ABSTRACT

Universities play a crucial role in promoting sustainability principles and should contribute to a paradigm shift towards a more sustainable society. They are essential drivers of education for sustainable development (ESD) and constitute fundamental vehicles to explore, test, develop and communicate conditions for transformative change (Disterheft et al. 2013;Leal Filho 2012). But before universities can really promote and drive sustainable development (SD), their sustainability activities must extend a still prevailing narrow perception of sustainability, limited to environmental issues or the simple integration of sustainability topics into existing curricula (Wals 2014; Leal Filho 2009). In order to incorporate SD into the daily life of universities, sustainability has to become mainstream and cannot be implemented as a simple ‘add-on’. This mainstreaming or institutionalising is only achieved, when the idea of SD is accepted and integrated into a universities’ culture and its day-to-day operations (Lozano 2006a). In short, SD must become an integrative and structural element of all aspects of higher education institutions (HEI) (Tilbury 2011). Without a whole-institution approach that aims at real change and a holistic integration of SD, university are caught in a crossfire of greenwashing, reductionist models and the increasing demand to produce knowledge and students simply for an economy based on unchallenged economic growth. Even this necessary mainstreaming process is still difficult to identify on a broader scale (Wals

2014), there are the first signs of a paradigm shift and several small milestones of change became visible during the last decade. Among others, the recent debate of integrating SD into exiting approaches of quality management at HEI is one of these milestones, which have the potential to deliver deep change into the very core of higher education (Fadeeva et al. 2014; Mader 2014). On the contrary to the general perception of quality management at HEI as a tool for ranking systems, compliance or marketing, quality assurance can be a fundamental tool for transitions, and as such should be seen as crucial for sustainability at our universities. Especially newer quality assurance approaches such as the quality culture model and its related shift towards more development-oriented and value-based aspects (Vettori 2012) exhibit promising linkages to ESD and sustainability at HEI. Herein, the process of mainstreaming SD could be

enhanced by bridging the quality culture concept with ESD and reframe sustainability principles as part of a university’s overall quality goals and procedures (Vettori and Rammel 2014). This strategy would not only help ESD processes at university to become structurally anchored, it would also provide the institutional quality assurance system with a constructive orientation beyond the generation of static performance data and evaluation cycles. Besides different priorities and perspectives of linking SD with the quality management system of HEI, all approaches exhibit one crucial benefit for mainstreaming SD: if they succeed, sustainability would be embedded in the structural and institutional setting of the university management and development.
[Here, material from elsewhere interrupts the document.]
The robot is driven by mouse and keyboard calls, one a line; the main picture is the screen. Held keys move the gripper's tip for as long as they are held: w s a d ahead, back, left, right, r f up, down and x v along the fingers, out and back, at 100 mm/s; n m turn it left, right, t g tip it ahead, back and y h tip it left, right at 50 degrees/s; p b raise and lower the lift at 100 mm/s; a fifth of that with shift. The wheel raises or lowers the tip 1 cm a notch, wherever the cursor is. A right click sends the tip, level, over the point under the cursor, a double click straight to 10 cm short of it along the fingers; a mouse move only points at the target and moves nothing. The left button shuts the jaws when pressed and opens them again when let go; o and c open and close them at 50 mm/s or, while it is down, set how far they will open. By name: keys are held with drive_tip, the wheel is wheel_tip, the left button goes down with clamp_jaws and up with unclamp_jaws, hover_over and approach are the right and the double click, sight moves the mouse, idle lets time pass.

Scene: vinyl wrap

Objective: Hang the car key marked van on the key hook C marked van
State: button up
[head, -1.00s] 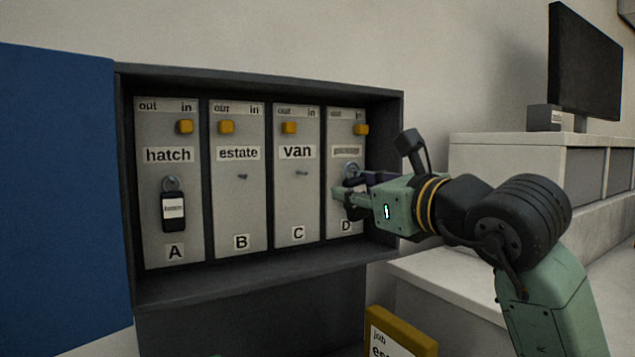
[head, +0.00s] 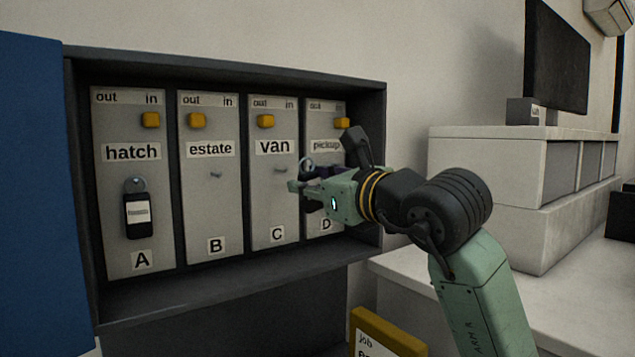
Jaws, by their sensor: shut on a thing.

This means, SD is not seen any longer as an additional cost or perceived as one among many different competing issues, projects and initiatives. Complimentary to recent developments around quality assurance and ESD, sustainability

assessment in HEI can be seen as another milestone for enhancing the mainstreaming process of SD. Recently, an increasing body of literature emphasises sustainability assessment as strong support for implementing sustainability in HEI (Zwickle et al. 2014; Cairo et al. 2013; Remington-Doucette et al. 2013). For the challenge to incorporate sustainability in the management and continuous improvement of the university, assessing the performance and achievements is seen as one essential aspect of ‘sustainable universities’. Subsequently, there are a growing number of assessment tools for sustainability in HEI, ranging

from environmental driven approaches, assessing sustainability within the curricula to more integrative and holistic approaches (Cairo et al. 2013;Remington-Doucette et al. 2013;Lozano 2011). Among them,there are many promising and effective approaches,which provide potentially useful insights for different audiences and address important challenges of a ‘sustainable university’. Nevertheless, the majority of existing assessment tools in HEI still apply a narrow focus on particular aspects of sustainable development and are often locked into the shortfalls of pure economic numbers or a predominant accentuation on issues of eco-efficiency (Cairo et al. 2013; Lozano 2006b; Shriberg 2002). Therefore, while stressing the need for an integrative and dynamic assessment, we want to address existing conceptual gaps of sustainability assessment at HEI.Hereby,we aim at clarifying two basic questions:‘what do we want to assess?’ and ‘how do we assess?’ These questions might seem to be trivial or even superfluous, but we argue, that many universities have transferred or modified existing sustainability assessment approaches without asking themselves these questions in relation to the specific demands of sustainable higher education, before. We start this chapter by addressing the first question of ‘what do we want to assess?’. This ques-

tion is deeply linked with the ongoing debate about how we define sustainability or sustainability principles at universities. The sustainability approach adopted by a HEI determines, to a large extent, the process, direction and outcomes of any sustainability assessment. Following the recent debate on the fundamentals of a ‘sustainable university’, we argue in this section that sustainability at HEI reflects a transformative learning process rather than a concrete final state.Consequently,we must look out for guiding principles that help us to assess the quality of this process. Building on this, we suggest to orientate the assessment process at core principles of SD and ESD, which are expressed in key documents of the United Nations and several international treaties on higher education. The section that follows deals with the question ‘how do we assess?’ SD at HEI. Here, we argue that a principal weakness of many sustainability assessment models at universities is their clear prioritisation of predefined performance improvement and the related top-down, expert driven assessment, where the focus is more on outputs and states than on processes and change. As we deal with contextdependent educational institutions that must transform themselves to be transformative, universities are facing an internal dynamics, which is characterised by renewal, testing, errors and open outcomes. Consequently, sustainability assessment at HEI must focus more on

supporting this internal learning process rather than aiming at simple measurements of fixed performance indicators. The next section tries to answer both questions by providing a list of conceptual corner stones and attributes of assessing sustainability at HEI. The chapter finishes with some concluding remarks about sustainability assessment at HEI and related conflicts.